With the 2012-13 English Premier League season on the horizon, Tezini’s crew of soccer experts is here to get you ready for all the cracking finishes, devilish challenges and unforgettable drama. Over the next two weeks, we’ll give each club its proper due in a free-flowing roundtable discussion. We continue with Manchester United.
AJ: I’m not exactly going out on a limb here, but the Red Devils are my pick to take the title home this season. It was a bit stunning to see them let it slip away last May, to their bitter cross-city rivals Manchester City no less, but I’d prefer to focus on two things that explain my contention that Manyoo will retake the crown. First, they were level on points with the Citizens. I feel like people keep forgetting that. Second, presumably they won’t be without Nemanja Vidic for a significant chunk of the season.
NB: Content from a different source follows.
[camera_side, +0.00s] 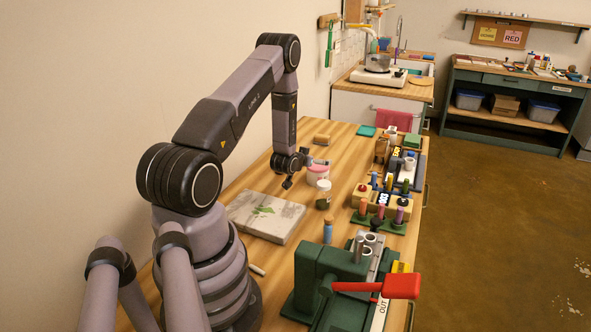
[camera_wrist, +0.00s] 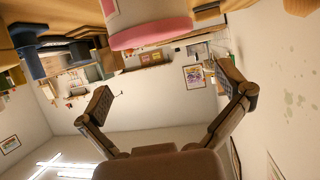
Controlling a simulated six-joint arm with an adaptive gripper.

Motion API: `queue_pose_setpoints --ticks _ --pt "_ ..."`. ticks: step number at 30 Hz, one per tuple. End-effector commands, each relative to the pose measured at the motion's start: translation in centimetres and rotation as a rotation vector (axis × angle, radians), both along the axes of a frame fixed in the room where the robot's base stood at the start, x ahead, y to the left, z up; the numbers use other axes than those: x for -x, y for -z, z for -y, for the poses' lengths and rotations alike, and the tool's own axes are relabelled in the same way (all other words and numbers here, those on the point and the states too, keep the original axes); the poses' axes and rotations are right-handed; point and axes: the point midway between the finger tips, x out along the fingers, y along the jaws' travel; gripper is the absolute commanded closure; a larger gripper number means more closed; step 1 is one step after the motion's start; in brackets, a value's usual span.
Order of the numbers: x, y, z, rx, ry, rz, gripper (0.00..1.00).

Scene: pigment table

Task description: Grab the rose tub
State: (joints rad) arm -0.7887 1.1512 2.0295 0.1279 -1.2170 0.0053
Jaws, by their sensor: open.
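The rose tub (camera_side: 318,174) stands on the wooden table, just to the right of my gripper (camera_side: 306,172) in the side view. It looks pale with a pink lid, and my gripper partly overlaps it there. In the wrist view, which is turned upside down, the tub's pink rim (camera_wrist: 150,33) shows at the top edge and the rest is cut off. My gripper (camera_wrist: 166,92) is open there, its two fingers wide apart with nothing between them. The tub lies outside the fingers. I cannot tell the exact gap to it.
A jar with green contents (camera_side: 323,195) stands close in front of the tub. A blue bottle (camera_side: 328,230) is nearer the camera. A stone slab (camera_side: 266,217) lies to the left. Racks of coloured bottles (camera_side: 383,205) crowd the right side, and a green press (camera_side: 325,272) stands in front.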

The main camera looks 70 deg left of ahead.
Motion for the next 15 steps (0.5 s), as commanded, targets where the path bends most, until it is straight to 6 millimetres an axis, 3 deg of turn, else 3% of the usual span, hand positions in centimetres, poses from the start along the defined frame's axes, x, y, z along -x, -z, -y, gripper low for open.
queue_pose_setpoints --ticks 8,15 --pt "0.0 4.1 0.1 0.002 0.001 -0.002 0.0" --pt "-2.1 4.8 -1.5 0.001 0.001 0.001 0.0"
I feel like people also keep forgetting that. Sir Alex Ferguson has gone out and got this side’s best attacking midfielder in years in Shinji Kagawa. They’re in the Van Persie sweepstakes. [Ed. Note: They're more than in as we would soon discover.] Tom Cleverley should be fit and ready to go. Mostly, I see a Man U side that has been getting stronger at the fringes ever since Sergio Aguero’s goal against QPR doomed them to a rare second-place finish, and it’s not as if we should doubt this group’s ability to have the mental toughness to reclaim the title even remotely.
Everything is not perfect, of course. Patrice Evra looked average or worse for most of the season, and even with Phil Jones and Chris Smalling looking promising, this is a backline about which there are serious questions, if for no other reason than Vidic and Rio Ferdinand are no longer spring chickens. Still, SAF has coasted to league titles with less, and there’s no reason to think he’s done strengthening either.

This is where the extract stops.